Ее танец художники описывали, хвалили и объясняли на всех языках, и каждый вкладывал в него свое понимание, раскрывая то вдохновение, которое он черпал из этого чудесного источника.
Говорит ее лучшая подруга и автор книги « Моя жизнь, Моя Россия, Мой Есенин»: Когда меня просят объяснить искусство Айседоры, я не могу связать его ни с каким именем, а ведь я все время была около нее, и каждый раз его вечно меняющиеся чистота и красота ослепляли меня. Я не нахожу слов, которыми можно было хотя бы намекнуть на то, что ее искусство означает, поэтому я хочу привести отрывки из нескольких собранных мною статей (а их великое множество).
Вот отрывок из статьи, которая очень нравилась Айседоре и была написана ее преданным другом Мэри Фэнтон Робертс:
«Магия танца Айседоры Дункан так велика, что даже в современном театре она заставляет вас забыть, что вы заключены в этих дурацких стенах. Своей музыкой и движением она уносит вас с собой в дикие леса к богу Пану с его флейтой и к танцующим нимфам, солнцу, ветру и любви.

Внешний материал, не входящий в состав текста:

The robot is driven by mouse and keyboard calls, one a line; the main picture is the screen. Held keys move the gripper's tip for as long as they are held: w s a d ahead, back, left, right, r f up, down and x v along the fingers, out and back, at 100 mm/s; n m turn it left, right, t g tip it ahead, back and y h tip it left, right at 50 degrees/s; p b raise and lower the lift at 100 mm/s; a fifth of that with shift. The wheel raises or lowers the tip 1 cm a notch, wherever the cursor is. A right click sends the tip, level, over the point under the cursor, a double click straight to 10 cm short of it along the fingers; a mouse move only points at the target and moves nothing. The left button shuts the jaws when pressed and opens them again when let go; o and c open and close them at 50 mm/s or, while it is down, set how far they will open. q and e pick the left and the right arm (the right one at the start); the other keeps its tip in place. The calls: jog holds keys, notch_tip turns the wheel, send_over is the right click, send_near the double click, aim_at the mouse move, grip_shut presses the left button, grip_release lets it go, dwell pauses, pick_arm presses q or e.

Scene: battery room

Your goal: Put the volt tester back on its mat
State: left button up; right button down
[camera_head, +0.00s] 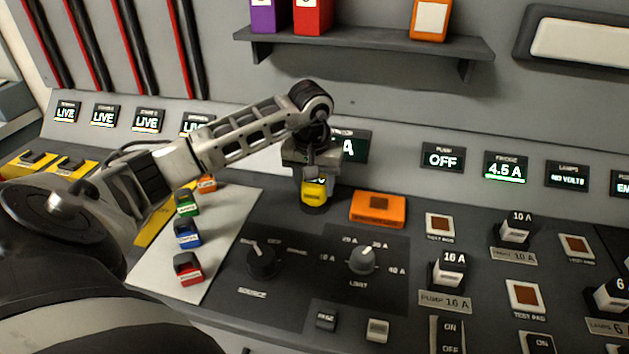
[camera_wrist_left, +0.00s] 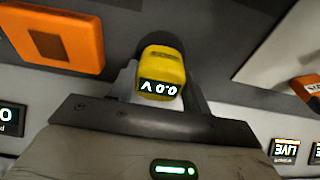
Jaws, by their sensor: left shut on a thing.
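The volt tester (camera_head: 314,194) is a small yellow block held by my left gripper (camera_head: 313,180) above the dark panel top, near the head view's middle. In the left wrist view the tester (camera_wrist_left: 163,66) sits between the two fingers, its small display reading 0.0 V. My left gripper is shut on it. An orange slab with a brown square (camera_head: 378,208) lies just right of the tester; it may be the mat, but I cannot tell for sure. It also shows at the upper left of the wrist view (camera_wrist_left: 75,28). My right gripper is not in view.
A pale sheet (camera_head: 222,232) at left carries several coloured tags. Breakers and test pads (camera_head: 440,226) fill the right. A shelf (camera_head: 365,45) hangs behind.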

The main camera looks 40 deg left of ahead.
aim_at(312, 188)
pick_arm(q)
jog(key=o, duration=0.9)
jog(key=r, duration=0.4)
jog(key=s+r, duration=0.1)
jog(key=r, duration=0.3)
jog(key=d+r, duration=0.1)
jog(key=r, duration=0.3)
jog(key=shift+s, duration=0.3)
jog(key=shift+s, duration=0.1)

С того момента, как начинает играть оркестр и раздвигается зеленый занавес, а по сцене на фоне задников цвета мягкого бледного облака пролетает фигура, окутанная вуалью цвета солнечного или лунного луча или же лазури бледного рассвета, исчезают все скучные повседневные заботы и перед глазами встает огромная, величественная и простая картина зари человечества. Если бы Крылатая Победа могла бы двигаться на своем высоком пьедестале в Лувре, то движения ее были бы, несомненно, теми же, что и у Айседоры в серии танцев на тему «Ифигения», которую она создала на музыку Глюка. Каждое движение ее полно такого великолепия и красоты, что ваше сердце начинает биться сильнее, глаза влажнеют, и вы понимаете, что, даже если жизнь ваша счастливая, такие дивные моменты выпадают раз во много лет. А затем фигура тает в зеленых складках занавеса, и вы вспоминаете, что, когда Айседора танцевала в Париже, великие художники и поэты, не стесняясь, плакали и поздравляли друг друга с такой редкой радостью. Самое необыкновенное — это впечатление, которое у вас остается от этой женщины, даже когда танец окончен и сцена пуста!

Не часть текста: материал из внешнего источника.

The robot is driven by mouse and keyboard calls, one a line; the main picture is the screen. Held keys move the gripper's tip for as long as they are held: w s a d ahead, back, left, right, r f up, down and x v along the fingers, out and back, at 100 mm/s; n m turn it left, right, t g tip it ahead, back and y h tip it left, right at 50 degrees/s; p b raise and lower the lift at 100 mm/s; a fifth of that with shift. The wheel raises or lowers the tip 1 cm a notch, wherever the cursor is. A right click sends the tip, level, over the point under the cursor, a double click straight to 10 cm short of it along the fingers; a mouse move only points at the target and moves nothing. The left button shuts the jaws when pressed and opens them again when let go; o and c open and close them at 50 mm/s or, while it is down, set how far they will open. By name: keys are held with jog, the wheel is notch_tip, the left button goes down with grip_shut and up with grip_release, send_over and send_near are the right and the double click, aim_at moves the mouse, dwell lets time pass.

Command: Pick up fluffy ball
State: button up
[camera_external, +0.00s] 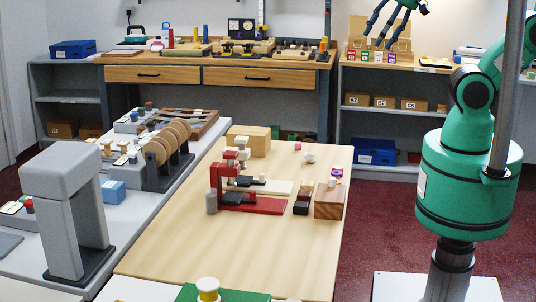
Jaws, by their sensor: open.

Невозможно вспомнить ни одного па ее танца, потому что у этой женщины с заоблачных высот нет выученных «трюков», которые можно было бы запомнить и повторить. Имитаторов Айседоры Дункан не существует, поэтому что нет других женщин, которые посвятили бы всю свою жизнь тому, чтобы ясно представить, что же такое красота, искренне бы ее искали и отбрасывали бы все, что не находится в гармонии с простотой и совершенством Природы. Айседора танцует так, как чувствует, и чтобы имитировать ее танец, потребовались бы, прежде всего работа и учеба, которые дали бы возможность достичь высоты ее покойной, иной мысли и чистого духа, потому что никакое обучение не позволяет с улыбкой накинуть на себя величие».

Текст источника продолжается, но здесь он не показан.